DESCRIPTION OF THE TASK:
Review the material line by line. Identify and copy every line that contains the string "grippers".

** START RECORD EXCERPTS **

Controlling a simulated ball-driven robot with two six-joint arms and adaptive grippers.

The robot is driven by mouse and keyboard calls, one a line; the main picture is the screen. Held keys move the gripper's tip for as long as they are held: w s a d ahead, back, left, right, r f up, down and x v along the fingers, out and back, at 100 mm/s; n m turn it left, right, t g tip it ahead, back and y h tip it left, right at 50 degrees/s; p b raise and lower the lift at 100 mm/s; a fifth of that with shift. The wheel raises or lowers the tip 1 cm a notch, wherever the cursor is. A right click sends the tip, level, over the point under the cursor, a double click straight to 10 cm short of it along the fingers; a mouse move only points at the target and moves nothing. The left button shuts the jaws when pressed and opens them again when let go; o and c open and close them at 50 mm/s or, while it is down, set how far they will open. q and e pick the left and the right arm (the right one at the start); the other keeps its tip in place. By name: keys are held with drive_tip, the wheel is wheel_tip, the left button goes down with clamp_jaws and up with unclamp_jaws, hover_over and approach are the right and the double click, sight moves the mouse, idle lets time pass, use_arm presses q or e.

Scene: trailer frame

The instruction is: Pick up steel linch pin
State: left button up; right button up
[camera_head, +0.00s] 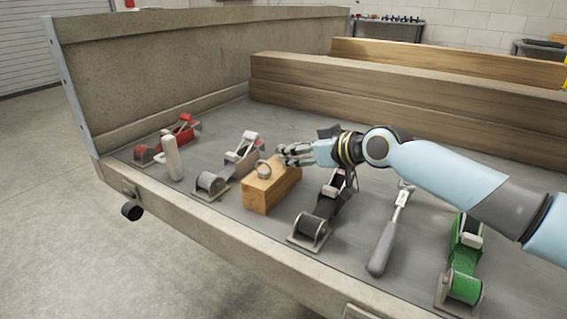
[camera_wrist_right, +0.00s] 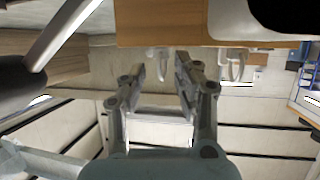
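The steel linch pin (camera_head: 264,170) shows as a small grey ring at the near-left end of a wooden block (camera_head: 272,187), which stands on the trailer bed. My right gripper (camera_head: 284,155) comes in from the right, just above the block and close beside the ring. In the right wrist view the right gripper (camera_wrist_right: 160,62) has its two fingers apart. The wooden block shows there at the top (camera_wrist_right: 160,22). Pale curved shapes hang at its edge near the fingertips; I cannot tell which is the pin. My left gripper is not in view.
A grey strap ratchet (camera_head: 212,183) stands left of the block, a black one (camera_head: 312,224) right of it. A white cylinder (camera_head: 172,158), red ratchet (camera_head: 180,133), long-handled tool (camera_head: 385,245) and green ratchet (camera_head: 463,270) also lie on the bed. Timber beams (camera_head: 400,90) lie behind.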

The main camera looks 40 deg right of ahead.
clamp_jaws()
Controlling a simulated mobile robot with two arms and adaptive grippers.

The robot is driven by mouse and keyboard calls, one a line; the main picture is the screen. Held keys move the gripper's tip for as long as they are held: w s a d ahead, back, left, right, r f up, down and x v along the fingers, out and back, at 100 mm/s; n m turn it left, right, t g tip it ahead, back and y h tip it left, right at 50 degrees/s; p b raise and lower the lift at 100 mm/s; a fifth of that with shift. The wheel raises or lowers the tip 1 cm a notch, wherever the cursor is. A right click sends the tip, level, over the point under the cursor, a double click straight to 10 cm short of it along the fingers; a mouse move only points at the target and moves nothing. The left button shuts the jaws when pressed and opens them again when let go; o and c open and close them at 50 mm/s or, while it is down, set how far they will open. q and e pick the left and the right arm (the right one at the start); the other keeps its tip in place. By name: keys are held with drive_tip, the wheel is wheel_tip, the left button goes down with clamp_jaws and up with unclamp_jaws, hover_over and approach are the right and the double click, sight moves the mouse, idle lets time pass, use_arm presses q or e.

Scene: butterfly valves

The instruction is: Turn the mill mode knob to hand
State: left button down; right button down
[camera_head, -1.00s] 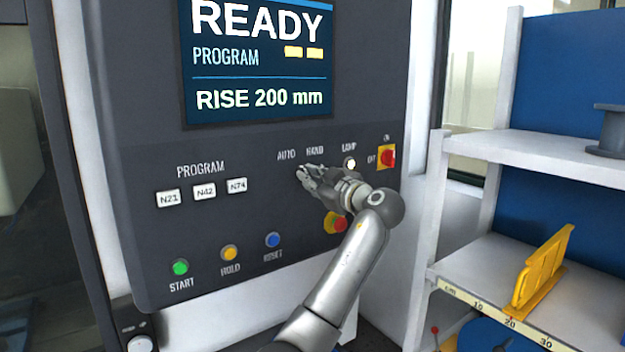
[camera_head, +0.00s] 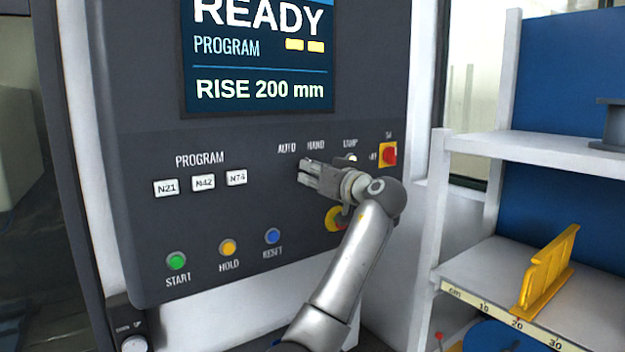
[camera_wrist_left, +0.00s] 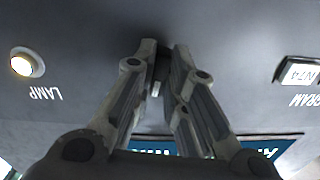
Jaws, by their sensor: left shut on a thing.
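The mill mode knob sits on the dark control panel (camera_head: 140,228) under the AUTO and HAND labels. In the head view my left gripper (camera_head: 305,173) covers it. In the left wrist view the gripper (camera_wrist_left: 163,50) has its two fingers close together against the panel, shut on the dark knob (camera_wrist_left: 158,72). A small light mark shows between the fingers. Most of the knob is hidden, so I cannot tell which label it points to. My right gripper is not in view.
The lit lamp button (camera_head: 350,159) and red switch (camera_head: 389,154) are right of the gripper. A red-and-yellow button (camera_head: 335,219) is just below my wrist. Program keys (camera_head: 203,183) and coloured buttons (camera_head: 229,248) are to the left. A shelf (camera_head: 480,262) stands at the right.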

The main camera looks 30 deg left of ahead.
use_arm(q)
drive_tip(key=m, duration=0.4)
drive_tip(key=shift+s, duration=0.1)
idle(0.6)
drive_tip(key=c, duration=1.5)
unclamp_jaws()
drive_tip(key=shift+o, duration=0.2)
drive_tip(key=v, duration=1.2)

** END RECORD EXCERPTS **
** START RECORD EXCERPTS **

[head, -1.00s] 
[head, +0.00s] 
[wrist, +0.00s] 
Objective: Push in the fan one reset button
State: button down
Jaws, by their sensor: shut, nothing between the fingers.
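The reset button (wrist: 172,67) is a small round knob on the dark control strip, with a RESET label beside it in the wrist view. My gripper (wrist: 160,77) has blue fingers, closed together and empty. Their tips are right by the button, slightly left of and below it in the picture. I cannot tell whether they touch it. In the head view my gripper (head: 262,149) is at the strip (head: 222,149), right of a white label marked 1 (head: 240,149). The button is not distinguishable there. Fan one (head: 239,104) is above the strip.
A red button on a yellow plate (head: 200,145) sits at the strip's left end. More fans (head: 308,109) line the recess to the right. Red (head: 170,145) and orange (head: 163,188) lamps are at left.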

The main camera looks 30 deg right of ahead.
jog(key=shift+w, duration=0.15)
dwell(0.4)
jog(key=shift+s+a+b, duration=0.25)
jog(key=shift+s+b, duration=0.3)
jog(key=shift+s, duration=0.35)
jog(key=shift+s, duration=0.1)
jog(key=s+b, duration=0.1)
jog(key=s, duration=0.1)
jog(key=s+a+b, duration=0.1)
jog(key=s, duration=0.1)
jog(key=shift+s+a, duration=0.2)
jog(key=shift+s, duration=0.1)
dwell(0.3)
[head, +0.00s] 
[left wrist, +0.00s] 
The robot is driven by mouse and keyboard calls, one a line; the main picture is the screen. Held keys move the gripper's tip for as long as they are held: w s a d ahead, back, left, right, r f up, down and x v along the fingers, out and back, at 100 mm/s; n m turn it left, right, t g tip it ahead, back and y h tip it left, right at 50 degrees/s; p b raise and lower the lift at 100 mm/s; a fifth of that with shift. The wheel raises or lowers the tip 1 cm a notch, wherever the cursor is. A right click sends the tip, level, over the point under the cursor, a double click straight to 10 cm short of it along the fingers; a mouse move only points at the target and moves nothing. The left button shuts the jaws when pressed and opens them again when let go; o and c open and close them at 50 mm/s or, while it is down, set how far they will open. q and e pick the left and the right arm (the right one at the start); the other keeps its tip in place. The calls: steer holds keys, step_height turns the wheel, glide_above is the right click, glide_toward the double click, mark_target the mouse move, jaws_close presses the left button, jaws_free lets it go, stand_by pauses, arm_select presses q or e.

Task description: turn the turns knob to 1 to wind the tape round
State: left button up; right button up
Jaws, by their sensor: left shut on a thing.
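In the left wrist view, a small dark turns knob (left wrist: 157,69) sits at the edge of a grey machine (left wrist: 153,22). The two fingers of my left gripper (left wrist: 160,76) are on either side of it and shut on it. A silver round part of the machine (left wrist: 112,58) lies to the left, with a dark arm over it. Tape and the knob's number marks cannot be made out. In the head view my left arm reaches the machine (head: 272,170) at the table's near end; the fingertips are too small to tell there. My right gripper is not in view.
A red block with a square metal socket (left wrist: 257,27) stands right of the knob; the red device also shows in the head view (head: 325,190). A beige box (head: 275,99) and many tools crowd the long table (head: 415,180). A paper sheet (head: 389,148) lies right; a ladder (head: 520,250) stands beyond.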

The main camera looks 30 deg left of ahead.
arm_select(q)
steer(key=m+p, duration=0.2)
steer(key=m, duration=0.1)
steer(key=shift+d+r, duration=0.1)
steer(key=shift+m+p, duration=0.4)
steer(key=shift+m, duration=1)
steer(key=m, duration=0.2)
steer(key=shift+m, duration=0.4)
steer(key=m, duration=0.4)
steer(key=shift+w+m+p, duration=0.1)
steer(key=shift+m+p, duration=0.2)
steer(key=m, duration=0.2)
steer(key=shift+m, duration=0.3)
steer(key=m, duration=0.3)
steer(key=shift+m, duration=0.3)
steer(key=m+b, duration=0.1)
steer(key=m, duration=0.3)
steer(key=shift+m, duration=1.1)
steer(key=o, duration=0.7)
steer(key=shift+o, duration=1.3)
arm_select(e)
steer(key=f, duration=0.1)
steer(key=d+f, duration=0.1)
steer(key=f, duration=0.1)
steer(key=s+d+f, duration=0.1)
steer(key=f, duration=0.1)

** END RECORD EXCERPTS **

ANSWER FOR THIS EXERCISE:
Controlling a simulated ball-driven robot with two six-joint arms and adaptive grippers.
Controlling a simulated mobile robot with two arms and adaptive grippers.

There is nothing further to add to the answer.